-- Robot trajectory data --
# # # # #

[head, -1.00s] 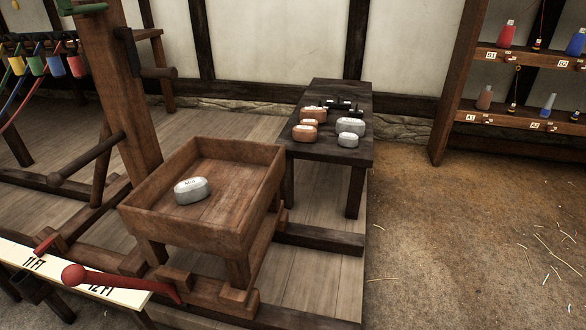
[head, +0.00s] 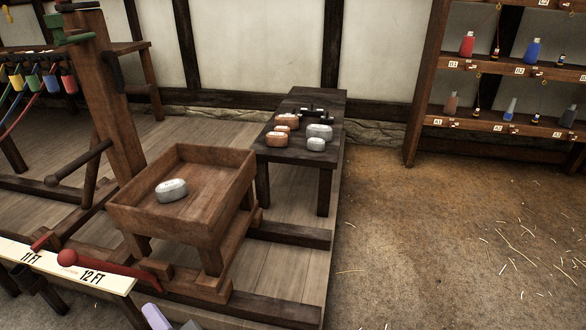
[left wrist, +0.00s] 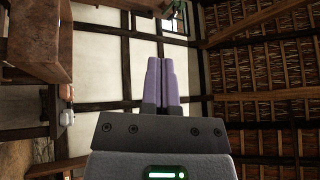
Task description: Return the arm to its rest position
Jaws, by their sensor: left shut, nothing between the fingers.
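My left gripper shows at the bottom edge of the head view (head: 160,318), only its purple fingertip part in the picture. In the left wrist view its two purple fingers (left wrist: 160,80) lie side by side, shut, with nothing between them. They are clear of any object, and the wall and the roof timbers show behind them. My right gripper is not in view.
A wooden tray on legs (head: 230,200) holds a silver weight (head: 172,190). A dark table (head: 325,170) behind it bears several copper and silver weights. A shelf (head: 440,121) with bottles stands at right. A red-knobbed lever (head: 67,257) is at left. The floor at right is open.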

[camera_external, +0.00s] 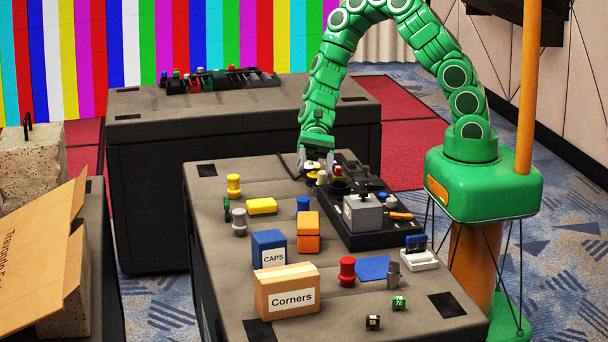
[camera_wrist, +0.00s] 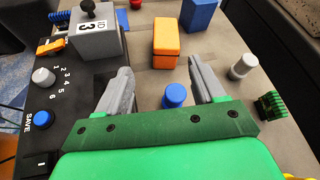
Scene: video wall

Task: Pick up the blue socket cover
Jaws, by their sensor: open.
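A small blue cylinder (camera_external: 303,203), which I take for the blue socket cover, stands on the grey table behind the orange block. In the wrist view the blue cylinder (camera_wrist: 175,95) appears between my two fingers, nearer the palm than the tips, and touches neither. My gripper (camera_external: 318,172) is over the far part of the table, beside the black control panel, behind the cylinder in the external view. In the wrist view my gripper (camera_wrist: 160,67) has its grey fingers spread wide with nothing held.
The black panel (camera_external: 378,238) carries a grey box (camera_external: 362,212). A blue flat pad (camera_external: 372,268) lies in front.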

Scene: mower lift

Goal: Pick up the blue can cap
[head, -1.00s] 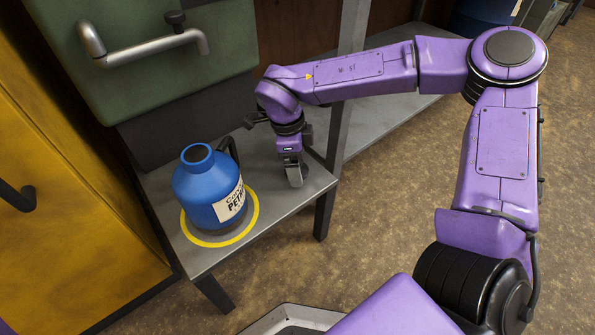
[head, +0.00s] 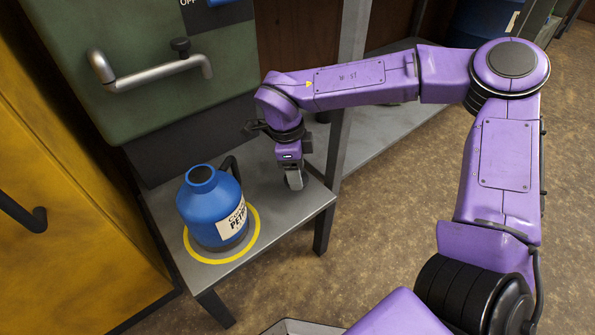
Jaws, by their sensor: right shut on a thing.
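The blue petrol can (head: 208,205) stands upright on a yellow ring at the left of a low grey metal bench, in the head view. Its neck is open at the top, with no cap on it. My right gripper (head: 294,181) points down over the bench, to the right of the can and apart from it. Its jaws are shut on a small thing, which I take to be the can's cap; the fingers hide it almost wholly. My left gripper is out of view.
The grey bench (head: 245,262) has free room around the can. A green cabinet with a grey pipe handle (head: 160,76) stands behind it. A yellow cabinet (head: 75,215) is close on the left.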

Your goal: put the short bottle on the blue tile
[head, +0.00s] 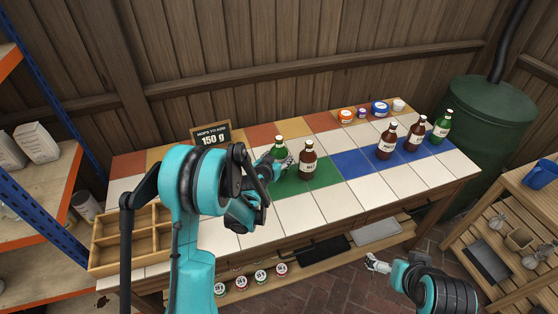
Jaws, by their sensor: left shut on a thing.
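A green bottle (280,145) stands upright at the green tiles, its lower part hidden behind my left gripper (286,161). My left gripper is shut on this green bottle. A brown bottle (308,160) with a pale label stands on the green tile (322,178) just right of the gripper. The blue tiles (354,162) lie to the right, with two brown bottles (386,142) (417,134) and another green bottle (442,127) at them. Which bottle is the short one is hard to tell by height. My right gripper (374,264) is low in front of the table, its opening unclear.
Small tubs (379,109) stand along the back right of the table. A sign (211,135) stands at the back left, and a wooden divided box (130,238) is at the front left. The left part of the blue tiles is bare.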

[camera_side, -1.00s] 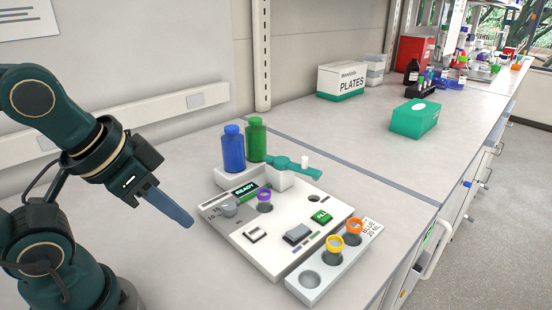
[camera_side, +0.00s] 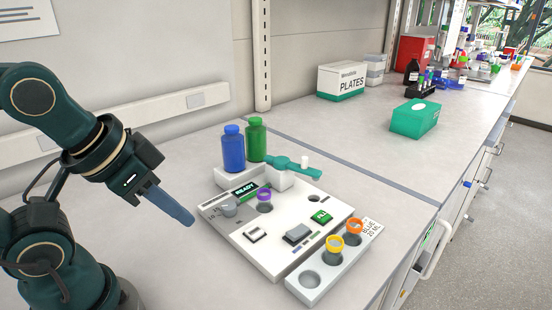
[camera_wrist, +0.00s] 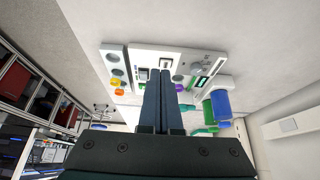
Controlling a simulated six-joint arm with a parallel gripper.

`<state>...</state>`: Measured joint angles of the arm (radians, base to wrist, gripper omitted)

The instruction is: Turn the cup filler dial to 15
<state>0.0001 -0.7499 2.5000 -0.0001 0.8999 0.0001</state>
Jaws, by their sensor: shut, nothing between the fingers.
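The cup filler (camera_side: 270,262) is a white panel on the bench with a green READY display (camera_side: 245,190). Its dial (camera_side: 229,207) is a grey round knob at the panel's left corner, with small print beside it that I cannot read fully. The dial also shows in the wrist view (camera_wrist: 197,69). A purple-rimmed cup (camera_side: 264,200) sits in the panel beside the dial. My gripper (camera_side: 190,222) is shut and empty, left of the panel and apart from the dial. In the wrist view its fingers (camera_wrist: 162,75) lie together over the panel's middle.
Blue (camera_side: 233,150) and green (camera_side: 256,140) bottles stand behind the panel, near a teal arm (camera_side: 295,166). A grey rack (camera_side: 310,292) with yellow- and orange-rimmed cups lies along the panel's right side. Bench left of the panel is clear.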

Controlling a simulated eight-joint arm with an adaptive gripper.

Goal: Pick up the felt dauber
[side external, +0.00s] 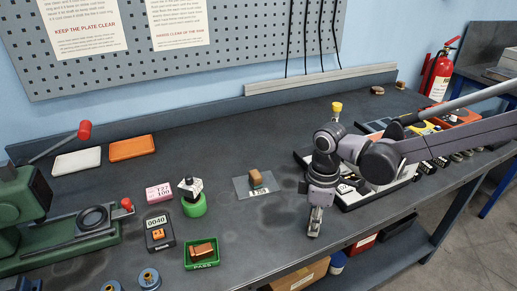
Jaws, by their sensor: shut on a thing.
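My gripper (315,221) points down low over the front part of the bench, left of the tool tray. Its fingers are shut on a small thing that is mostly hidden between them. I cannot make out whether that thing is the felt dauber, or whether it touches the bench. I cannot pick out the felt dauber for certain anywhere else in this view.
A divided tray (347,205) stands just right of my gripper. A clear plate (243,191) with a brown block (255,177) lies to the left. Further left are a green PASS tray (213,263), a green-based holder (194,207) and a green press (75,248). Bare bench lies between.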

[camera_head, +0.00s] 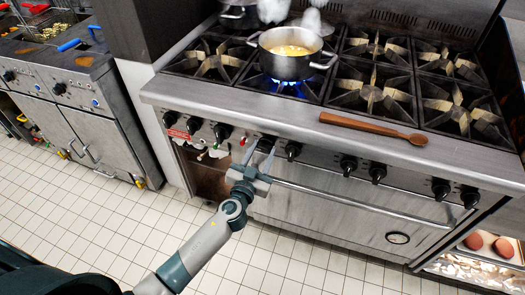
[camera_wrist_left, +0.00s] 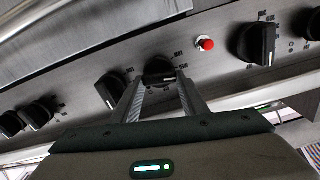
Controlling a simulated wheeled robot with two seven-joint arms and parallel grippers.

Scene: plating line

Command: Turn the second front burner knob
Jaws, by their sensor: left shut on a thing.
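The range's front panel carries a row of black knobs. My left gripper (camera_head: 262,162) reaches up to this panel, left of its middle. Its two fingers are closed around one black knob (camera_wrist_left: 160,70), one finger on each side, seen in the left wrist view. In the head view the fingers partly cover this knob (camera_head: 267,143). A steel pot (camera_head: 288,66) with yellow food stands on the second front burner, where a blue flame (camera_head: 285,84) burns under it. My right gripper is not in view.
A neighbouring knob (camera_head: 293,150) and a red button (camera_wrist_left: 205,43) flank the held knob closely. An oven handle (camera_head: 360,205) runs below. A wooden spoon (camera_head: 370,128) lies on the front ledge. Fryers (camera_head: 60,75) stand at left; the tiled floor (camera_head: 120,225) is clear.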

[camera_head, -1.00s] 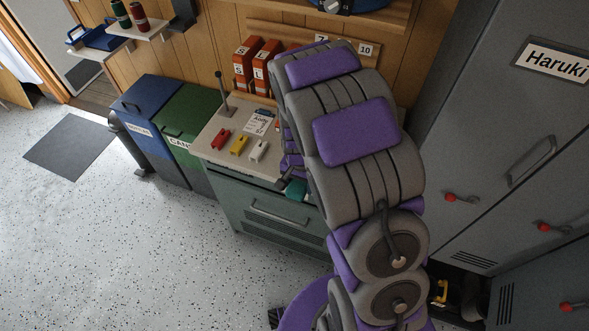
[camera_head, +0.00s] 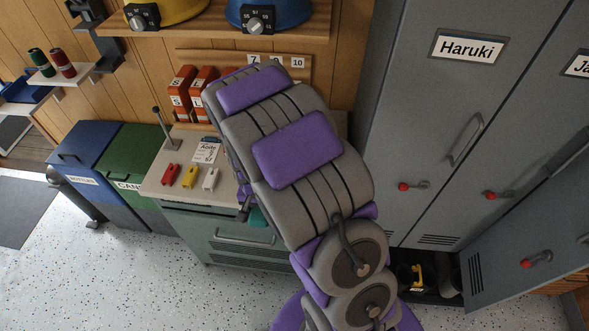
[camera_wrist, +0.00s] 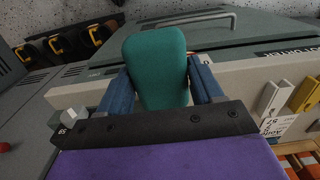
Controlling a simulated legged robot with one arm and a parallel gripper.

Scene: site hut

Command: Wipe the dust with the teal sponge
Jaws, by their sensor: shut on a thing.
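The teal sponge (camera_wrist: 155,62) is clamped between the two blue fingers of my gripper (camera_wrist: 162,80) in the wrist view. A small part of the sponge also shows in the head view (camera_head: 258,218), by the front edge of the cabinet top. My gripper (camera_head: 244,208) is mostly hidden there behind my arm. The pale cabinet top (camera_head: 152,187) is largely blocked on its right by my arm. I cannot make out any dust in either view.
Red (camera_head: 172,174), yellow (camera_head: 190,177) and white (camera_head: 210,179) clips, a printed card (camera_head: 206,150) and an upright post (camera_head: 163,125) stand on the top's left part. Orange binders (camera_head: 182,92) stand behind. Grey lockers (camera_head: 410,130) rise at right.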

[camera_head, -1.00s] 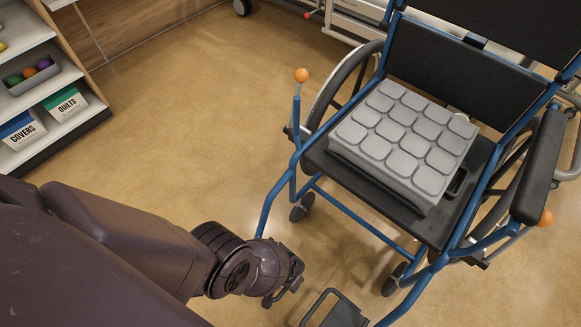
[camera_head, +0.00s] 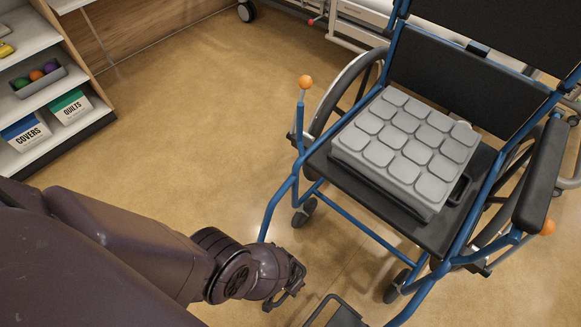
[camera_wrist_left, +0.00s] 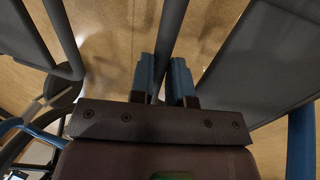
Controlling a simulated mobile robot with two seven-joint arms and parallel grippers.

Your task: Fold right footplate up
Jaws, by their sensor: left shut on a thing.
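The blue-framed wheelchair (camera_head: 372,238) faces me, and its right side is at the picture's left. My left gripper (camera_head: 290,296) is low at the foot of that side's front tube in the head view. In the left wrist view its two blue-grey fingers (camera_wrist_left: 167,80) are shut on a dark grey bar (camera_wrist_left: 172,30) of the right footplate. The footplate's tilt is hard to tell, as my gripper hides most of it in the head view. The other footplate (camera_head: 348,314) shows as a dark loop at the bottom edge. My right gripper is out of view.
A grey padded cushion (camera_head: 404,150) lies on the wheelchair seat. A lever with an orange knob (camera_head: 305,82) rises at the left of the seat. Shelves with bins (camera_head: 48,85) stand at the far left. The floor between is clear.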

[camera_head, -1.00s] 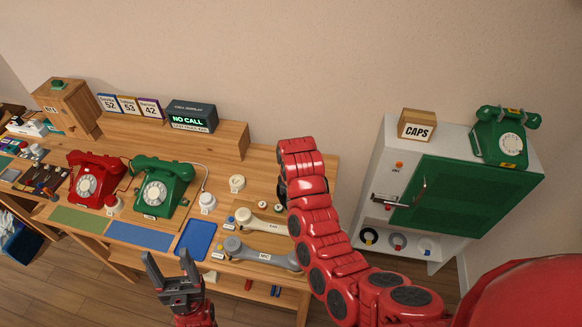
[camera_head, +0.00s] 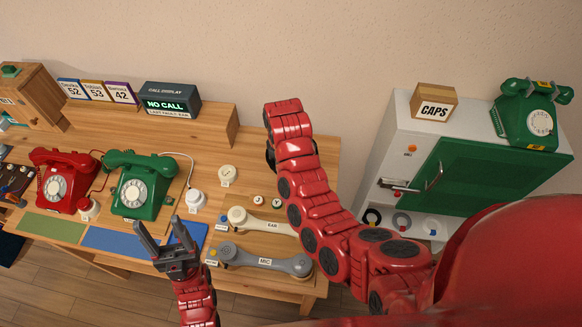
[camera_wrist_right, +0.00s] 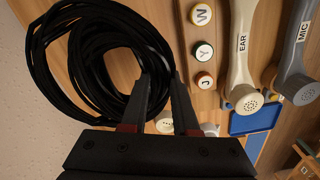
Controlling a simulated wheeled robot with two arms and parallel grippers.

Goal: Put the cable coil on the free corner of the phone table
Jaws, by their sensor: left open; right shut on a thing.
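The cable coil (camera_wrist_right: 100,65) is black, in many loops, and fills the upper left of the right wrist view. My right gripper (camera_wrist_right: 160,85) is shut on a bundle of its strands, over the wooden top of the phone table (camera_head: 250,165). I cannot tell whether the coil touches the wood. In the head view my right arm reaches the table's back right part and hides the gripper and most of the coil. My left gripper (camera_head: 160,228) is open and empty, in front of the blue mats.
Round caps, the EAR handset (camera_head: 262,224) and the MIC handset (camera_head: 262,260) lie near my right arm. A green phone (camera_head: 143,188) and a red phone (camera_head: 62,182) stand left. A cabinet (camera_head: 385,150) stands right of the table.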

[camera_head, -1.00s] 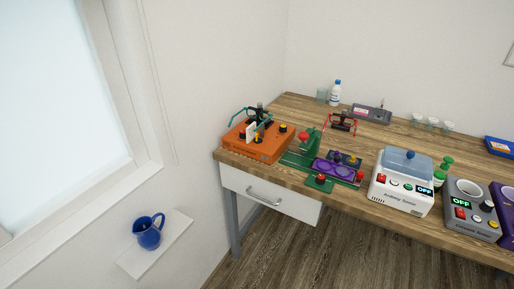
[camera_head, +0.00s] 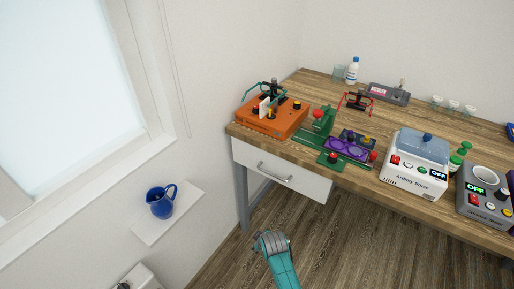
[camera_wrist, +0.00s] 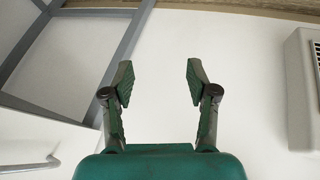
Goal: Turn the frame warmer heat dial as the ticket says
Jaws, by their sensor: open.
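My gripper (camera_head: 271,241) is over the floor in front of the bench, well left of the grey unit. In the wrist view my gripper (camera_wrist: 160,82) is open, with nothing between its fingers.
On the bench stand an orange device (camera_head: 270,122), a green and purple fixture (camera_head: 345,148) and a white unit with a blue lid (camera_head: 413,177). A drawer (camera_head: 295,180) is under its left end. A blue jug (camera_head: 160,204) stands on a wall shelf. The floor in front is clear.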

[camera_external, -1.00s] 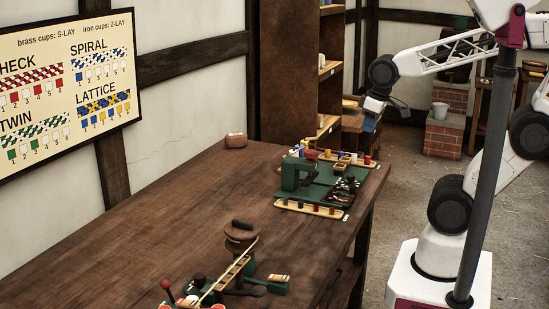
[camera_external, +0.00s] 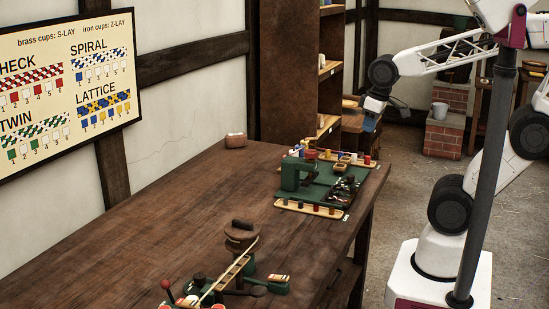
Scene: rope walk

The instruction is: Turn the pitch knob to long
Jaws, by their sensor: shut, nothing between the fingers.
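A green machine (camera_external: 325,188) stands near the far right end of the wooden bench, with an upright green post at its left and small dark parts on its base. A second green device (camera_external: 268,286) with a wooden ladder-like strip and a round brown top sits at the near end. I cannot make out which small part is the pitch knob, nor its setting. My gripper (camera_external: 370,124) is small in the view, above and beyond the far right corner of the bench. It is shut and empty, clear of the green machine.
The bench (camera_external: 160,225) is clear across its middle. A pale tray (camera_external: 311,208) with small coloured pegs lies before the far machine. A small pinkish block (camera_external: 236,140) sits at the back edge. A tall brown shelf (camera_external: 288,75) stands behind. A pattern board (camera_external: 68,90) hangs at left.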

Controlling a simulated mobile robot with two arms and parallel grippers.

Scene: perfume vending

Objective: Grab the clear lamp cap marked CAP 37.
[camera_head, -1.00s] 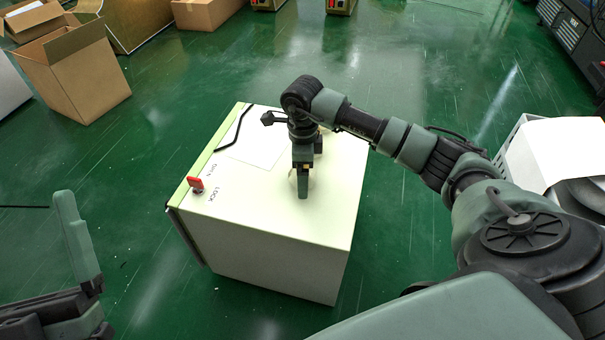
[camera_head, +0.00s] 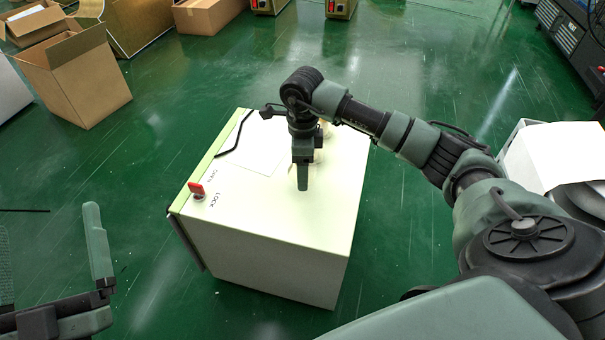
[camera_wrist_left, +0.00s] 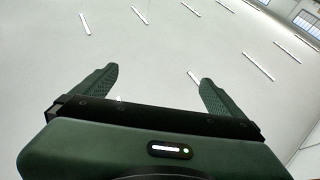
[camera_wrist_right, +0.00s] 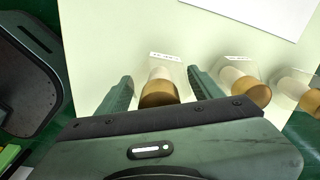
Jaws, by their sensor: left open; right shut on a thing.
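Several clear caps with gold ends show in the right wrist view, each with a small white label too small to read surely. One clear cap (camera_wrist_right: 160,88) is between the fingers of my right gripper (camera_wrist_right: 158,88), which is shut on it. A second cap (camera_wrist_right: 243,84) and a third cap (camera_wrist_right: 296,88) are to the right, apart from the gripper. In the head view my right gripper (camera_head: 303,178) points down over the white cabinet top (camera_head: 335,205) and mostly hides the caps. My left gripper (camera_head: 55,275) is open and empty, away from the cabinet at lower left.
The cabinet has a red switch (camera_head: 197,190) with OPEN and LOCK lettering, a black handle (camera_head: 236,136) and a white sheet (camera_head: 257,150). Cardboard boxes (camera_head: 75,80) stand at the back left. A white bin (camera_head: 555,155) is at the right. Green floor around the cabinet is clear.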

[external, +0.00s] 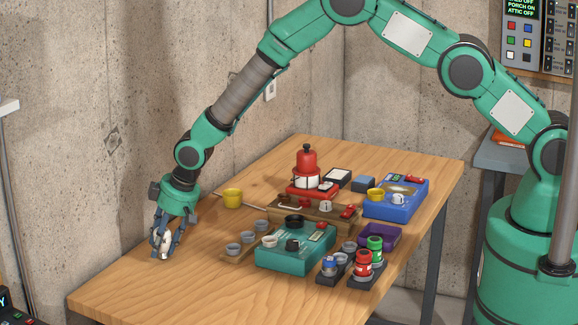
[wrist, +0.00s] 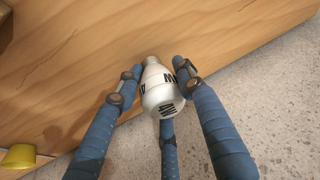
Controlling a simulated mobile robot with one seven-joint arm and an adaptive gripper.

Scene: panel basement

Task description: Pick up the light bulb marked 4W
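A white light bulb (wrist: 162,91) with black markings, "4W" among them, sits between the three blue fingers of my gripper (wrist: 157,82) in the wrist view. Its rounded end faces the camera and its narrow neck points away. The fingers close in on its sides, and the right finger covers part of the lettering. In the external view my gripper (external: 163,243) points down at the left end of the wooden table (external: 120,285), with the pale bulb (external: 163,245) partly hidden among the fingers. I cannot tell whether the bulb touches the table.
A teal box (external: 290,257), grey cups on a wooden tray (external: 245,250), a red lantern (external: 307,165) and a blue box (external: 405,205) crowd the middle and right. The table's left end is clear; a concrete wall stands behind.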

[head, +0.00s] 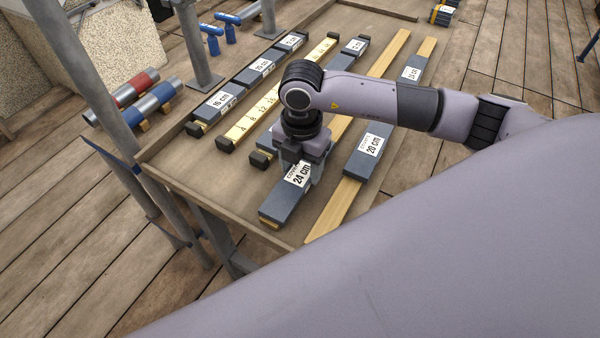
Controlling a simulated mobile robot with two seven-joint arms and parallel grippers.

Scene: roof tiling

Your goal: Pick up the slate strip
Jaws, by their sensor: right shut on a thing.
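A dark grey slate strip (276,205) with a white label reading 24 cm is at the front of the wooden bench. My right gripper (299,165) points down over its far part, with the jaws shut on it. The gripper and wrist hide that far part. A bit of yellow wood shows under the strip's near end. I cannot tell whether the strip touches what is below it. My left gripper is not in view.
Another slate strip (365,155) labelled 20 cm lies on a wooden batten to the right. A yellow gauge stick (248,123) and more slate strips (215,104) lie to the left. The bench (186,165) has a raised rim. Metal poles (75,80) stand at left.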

# # # # #

-- Problem description --
Transcribe the lines above from the one with "Controlling a simulated wheeled robot with two arms" through the one with "Goal: Put the cable". Include both ends and leave out every other line.

-- Answer in full --
Controlling a simulated wheeled robot with two arms and parallel grippers.

Goal: Put the cable coil on the free corner of the phone table

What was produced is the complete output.